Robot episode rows
>>>

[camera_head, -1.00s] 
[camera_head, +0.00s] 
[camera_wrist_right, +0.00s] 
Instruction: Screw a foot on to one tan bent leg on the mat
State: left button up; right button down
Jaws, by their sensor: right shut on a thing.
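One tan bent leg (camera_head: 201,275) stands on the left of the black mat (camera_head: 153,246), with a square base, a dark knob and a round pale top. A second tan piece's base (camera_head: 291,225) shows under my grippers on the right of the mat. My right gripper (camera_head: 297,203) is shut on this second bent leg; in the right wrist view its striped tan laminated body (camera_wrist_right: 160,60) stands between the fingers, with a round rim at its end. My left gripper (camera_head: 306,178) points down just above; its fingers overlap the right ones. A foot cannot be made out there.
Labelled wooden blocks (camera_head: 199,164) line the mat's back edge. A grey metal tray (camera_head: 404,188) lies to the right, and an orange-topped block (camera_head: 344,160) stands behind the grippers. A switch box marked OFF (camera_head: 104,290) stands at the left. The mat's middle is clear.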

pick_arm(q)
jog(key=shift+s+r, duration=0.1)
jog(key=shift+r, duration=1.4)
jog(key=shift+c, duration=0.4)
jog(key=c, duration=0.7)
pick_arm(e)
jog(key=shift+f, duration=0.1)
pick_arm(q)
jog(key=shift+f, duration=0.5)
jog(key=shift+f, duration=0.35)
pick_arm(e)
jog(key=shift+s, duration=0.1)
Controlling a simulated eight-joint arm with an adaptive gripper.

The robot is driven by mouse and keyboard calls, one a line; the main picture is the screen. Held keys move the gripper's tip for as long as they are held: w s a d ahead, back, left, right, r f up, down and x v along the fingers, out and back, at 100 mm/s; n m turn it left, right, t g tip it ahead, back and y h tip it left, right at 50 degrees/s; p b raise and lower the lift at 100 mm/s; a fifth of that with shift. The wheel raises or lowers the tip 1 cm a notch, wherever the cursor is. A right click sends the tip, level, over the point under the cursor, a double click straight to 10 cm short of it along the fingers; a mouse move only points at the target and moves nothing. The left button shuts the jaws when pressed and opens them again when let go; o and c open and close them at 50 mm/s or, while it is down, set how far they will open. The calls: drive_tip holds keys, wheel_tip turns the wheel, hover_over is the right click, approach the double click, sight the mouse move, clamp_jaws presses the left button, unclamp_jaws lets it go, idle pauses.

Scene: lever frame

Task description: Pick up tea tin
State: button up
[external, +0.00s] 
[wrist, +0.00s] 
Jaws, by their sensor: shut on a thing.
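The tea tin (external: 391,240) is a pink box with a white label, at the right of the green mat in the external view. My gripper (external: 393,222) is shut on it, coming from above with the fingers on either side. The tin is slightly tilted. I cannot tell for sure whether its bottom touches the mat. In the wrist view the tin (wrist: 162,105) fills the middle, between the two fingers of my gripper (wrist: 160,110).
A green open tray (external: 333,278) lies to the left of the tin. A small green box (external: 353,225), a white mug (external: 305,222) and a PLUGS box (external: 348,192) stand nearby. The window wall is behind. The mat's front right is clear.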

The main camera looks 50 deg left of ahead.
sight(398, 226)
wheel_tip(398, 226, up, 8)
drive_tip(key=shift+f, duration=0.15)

<<<

Search the lines above for the string "State" and copy each line that has it.

State: left button up; right button down
State: button up

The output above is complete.